Data from robot episodes:
++++++++++
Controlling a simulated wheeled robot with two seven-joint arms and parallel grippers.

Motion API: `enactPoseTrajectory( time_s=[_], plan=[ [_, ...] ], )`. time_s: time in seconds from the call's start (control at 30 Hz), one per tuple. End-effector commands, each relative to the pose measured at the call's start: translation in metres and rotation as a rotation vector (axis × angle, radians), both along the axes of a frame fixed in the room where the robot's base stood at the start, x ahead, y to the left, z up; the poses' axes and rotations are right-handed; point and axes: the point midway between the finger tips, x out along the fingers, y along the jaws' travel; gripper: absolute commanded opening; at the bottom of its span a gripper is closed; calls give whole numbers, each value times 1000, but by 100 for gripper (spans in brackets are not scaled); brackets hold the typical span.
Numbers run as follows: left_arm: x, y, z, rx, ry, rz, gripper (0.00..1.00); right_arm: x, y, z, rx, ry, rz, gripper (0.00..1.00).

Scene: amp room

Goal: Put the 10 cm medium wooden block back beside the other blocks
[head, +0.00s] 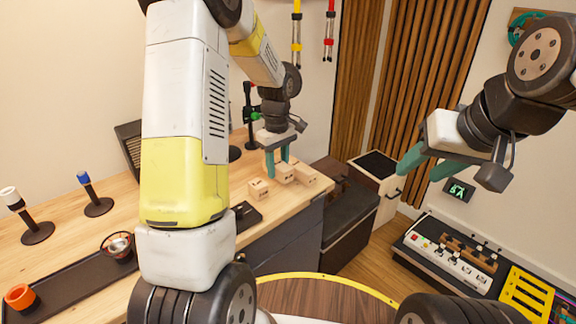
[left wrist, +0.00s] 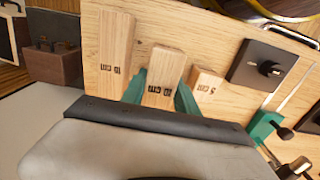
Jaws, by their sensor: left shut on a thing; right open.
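The 10 cm medium wooden block (head: 285,174) is between the teal fingers of my left gripper (head: 277,164), low over the wooden desk. In the left wrist view this block (left wrist: 166,66) is gripped between the fingers (left wrist: 160,97), its "10 cm" mark showing. A longer block (left wrist: 115,50) lies to its left and a small "5 cm" block (left wrist: 206,84) to its right. In the head view they are the long block (head: 306,177) and small block (head: 258,189). I cannot tell if the held block touches the desk. My right gripper (head: 425,163) is open and empty, away from the desk.
A black plate with a knob (left wrist: 265,66) sits near the small block. A control panel (head: 452,258) is at right. The desk's right edge is close to the blocks.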

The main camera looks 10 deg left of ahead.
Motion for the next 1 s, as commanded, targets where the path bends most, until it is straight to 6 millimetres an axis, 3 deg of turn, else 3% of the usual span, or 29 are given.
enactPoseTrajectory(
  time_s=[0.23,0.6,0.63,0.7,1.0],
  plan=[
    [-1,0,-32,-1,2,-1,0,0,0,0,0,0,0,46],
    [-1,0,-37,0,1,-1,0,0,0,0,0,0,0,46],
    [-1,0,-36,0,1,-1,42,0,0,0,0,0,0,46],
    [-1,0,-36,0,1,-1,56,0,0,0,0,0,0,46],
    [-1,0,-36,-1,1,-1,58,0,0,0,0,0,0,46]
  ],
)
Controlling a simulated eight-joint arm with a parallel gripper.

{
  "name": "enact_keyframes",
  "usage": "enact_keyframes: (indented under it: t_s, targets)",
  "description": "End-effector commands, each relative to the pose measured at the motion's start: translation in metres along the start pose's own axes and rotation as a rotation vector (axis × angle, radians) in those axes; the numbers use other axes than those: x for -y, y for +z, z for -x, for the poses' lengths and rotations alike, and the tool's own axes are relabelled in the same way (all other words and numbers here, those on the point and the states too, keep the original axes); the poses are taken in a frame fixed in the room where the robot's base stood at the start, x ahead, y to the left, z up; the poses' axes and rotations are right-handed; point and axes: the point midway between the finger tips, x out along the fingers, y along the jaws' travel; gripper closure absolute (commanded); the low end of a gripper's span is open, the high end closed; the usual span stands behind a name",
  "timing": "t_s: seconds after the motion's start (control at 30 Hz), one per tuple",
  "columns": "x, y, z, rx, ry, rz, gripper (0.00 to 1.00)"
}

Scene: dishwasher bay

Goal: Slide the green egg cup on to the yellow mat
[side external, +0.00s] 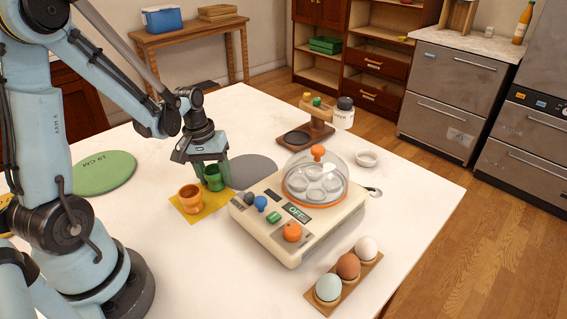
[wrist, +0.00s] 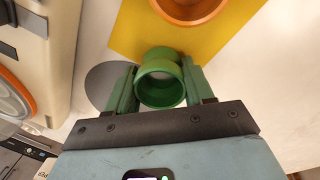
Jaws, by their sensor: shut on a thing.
++++++++++
- **WRITTEN EXERCISE**
Only the lines from the start of the records to the one containing "The main camera looks 10 deg left of ahead." should be repeated, exactly and with both ends kept; drop any pictures.

- **ANSWER TO THE EXERCISE**
Controlling a simulated wheeled robot with two seven-joint arms and parallel grippers.

Motion API: `enactPoseTrajectory( time_s=[_], plan=[ [_, ...] ], )`. time_s: time in seconds from the call's start (control at 30 Hz), one per tuple. End-effector commands, each relative to the pose measured at the call's start: translation in metres and rotation as a rotation vector (axis × angle, radians), both along the axes of a frame fixed in the room where the robot's base stood at the start, x ahead, y to the left, z up; the poses' axes and rotations are right-handed; point and axes: the point midway between the finger tips, x out along the fingers, y along the jaws' travel; gripper: absolute commanded opening; at the bottom of its span a gripper is closed; calls give whole numbers, each value times 1000, but by 100 for gripper (spans in brackets are not scaled); brackets hold the typical span.
Numbers run as follows: left_arm: x, y, z, rx, ry, rz, gripper (0.00..1.00); right_arm: x, y, z, rx, ry, rz, gripper (0.00..1.00).

Scene: amp room

Goal: Put the 10 cm medium wooden block back beside the other blocks
[head, +0.00s] 
[left wrist, +0.00s] 
Jaws, by their sensor: left shut on a thing; right open.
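The 10 cm medium wooden block (head: 285,174) is between the teal fingers of my left gripper (head: 277,164), low over the wooden desk. In the left wrist view this block (left wrist: 166,66) is gripped between the fingers (left wrist: 160,97), its "10 cm" mark showing. A longer block (left wrist: 115,50) lies to its left and a small "5 cm" block (left wrist: 206,84) to its right. In the head view they are the long block (head: 306,177) and small block (head: 258,189). I cannot tell if the held block touches the desk. My right gripper (head: 425,163) is open and empty, away from the desk.
A black plate with a knob (left wrist: 265,66) sits near the small block. A control panel (head: 452,258) is at right. The desk's right edge is close to the blocks.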

The main camera looks 10 deg left of ahead.

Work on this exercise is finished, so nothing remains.